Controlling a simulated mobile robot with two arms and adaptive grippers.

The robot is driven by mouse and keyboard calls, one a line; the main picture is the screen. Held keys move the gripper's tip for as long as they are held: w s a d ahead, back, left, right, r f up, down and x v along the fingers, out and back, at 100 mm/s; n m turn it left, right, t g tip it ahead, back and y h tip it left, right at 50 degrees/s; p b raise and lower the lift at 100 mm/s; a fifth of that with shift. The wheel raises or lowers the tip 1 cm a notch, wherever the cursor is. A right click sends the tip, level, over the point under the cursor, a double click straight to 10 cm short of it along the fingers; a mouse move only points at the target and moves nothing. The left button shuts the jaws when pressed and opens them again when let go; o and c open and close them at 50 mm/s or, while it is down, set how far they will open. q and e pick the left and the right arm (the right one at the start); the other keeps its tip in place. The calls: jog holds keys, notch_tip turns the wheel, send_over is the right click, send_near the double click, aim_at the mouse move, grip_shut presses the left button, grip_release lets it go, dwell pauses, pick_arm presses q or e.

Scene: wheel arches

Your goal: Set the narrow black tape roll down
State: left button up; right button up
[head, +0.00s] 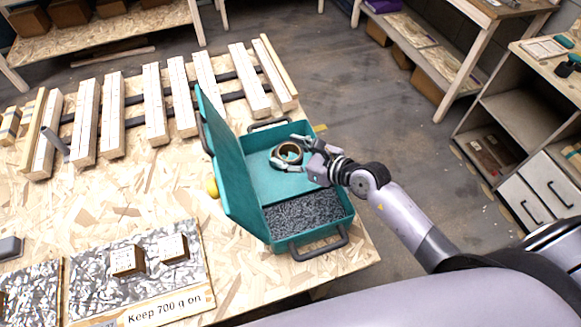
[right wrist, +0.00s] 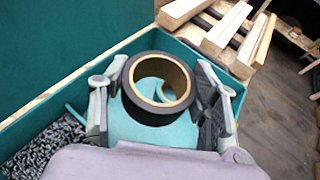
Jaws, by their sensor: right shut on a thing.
◇ ◇ ◇ ◇ ◇ ◇ ◇
Stated exercise:
Beginning with the line that contains "[right wrist, +0.00s]" in the data above, please copy each line exactly until the last line, both ends included, skipping any pictures.

Answer for this exercise:
[right wrist, +0.00s] 
Jaws, by their sensor: right shut on a thing.

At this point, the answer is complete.